The Federal Communications Commission on Thursday unanimously approved plans to increase the subsidies it provides to low-income households for high-speed internet in rural areas.
The FCC’s Affordable Connectivity Plan currently provides a discount of up to $30 per month for broadband services for eligible households, but FCC Chair Jessica Rosenworcel and her fellow commissioners plan to increase this amount to $75 in areas where internet services are more expensive to provide.
Rosenworcel said in her proposal that the change will incentivize more internet service providers to participate in the Affordable Connectivity Plan, particularly in areas where installing broadband networks is more costly for providers.
There are now more than 19.8 million low-income households signed up to the ACP, and the program is popular in rural areas, but it is still “costly to deploy and maintain broadband service” in many rural counties, Rosenworcel said during an open meeting Thursday.
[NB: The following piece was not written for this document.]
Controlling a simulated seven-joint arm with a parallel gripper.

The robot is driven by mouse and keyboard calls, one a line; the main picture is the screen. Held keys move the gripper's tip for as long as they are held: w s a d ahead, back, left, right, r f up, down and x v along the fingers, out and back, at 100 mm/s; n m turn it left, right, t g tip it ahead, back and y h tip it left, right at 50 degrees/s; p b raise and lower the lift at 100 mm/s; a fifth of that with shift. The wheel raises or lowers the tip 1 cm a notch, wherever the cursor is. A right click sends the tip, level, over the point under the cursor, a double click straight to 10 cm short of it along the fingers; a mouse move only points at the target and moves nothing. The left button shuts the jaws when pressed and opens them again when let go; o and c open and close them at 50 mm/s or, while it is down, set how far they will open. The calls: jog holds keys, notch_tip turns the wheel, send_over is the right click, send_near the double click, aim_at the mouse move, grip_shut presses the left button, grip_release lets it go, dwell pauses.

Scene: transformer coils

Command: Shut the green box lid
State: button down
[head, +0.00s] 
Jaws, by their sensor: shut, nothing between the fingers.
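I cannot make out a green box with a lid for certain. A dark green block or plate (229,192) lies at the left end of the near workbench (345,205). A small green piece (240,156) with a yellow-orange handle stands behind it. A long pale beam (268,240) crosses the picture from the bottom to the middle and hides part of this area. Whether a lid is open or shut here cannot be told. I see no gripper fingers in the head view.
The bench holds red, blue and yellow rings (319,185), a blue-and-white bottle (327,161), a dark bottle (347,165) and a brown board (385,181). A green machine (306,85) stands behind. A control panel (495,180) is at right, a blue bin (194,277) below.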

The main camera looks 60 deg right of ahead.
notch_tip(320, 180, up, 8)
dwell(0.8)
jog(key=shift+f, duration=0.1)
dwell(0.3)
To qualify for the larger $75 discount, providers must demonstrate that they are unable to cover the cost of maintaining the operation of their network with just the standard ACP discount of $30 a month. This measure was one of the safeguards recommended by the Office of Inspector General to protect the integrity and success of the program, Rosenworcel said.
Commissioners said during the meeting that increasing the discount is essential to help close the digital divide in areas where providing broadband services is most challenging. They also said that the increased ACP discount would help states get more from their Broadband, Equity, Accessibility and Deployment grant funding.
ISPs looking to get funding from the $42.5 billion BEAD program must offer low-cost broadband to eligible subscribers in the areas they’re looking to serve. One way ISPs can demonstrate a commitment to low-cost broadband by participating in the FCC’s Affordable Connectivity Plan and setting broadband monthly costs at $30 to effectively make internet access free for ACP-eligible households.
“Congress designed the ACP and BEAD to truly work together as a pair,” FCC Commissioner Geoffrey Starks said in the meeting. “By helping more users get and stay on the network, ACP reduces the size of the funding gap needed that states would have to bridge by as much as 25%, according to recent studies. So in that way, let me be clear that ACP makes each state’s BEAD allocation travel much, much further.”
While the FCC, and Rosenworcel in particular, have been forceful in their support for ACP, its future is not assured beyond 2024 unless Congress approves additional funding.